Outre les conditions de logement précaires, l’accès aux ressources de base, comme l’alimentation et les soins de santé, constitue un frein à la concentration et à la réussite scolaire de ces élèves déplacés. Certains doivent même travailler pour aider leurs parents à subvenir aux besoins quotidiens. C’est le cas de Mourja, 13 ans, qui doit redoubler sa classe de 5e cette année. Sa mère, en mauvaise santé, se sent en partie responsable de l’échec de sa fille : « Je vends du soumbala (moutarde de néré), mais à cause de ma santé, je ne peux plus marcher sur de longues distances.
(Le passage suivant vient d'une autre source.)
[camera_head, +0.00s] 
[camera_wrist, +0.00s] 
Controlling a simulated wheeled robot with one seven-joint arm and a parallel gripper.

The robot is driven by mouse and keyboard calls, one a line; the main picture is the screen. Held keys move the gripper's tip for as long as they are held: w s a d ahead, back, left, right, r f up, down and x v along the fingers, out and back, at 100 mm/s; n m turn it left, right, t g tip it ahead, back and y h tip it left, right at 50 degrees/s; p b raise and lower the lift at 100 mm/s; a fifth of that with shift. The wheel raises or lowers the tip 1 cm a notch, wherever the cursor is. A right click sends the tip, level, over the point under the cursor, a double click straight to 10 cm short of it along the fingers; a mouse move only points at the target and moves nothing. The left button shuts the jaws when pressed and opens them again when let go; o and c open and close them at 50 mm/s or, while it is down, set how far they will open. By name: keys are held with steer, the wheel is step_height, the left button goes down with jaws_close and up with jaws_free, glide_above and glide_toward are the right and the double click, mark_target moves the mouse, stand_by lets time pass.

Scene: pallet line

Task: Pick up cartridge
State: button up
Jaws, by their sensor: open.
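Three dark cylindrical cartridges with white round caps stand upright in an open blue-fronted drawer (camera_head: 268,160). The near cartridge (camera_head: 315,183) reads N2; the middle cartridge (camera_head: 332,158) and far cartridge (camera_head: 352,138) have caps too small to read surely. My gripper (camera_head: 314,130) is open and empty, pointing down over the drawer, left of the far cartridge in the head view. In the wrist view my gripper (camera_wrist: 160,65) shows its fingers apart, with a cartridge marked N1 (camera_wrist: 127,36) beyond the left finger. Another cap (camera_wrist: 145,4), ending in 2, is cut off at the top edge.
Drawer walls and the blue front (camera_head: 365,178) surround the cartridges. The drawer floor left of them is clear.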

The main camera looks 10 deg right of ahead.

C’est donc elle qui fait la vente. Quand il n’y a plus de soumbala, elle aide une revendeuse de poisson au marché. Cela ne lui laisse pas assez de temps pour étudier, mais nous n’avons pas le choix », se désole-t-elle.

Pour la plupart de ces élèves, dont les familles dépendent de l’aide humanitaire, le quotidien est une lutte. Les traumatismes vécus sont encore présents dans leur esprit. Certains d’entre eux ont besoin d’un accompagnement psychologique pour surmonter ces épreuves. De plus, les établissements scolaires accueillant un grand nombre d’élèves déplacés manquent de mobilier et d’infrastructures pour répondre à la demande croissante. Le gouvernement togolais fait des efforts pour un meilleur accompagnement. Dans des localités comme Sanfatoute dans la commune de Tône 4 ou encore Koundjoare dans la commune de Kpendjal 1 de nouvelles salles de classes ont été construites. Des cantines scolaires permettent d’offrir des repas chauds aux écoliers mais la situation demeure préoccupante .

Les élèves déplacés victimes du terrorisme dans la région des Savanes vivent des réalités marquées par la précarité, les traumatismes et le manque de ressources. Malgré ces obstacles, leur détermination à poursuivre leur éducation est admirable.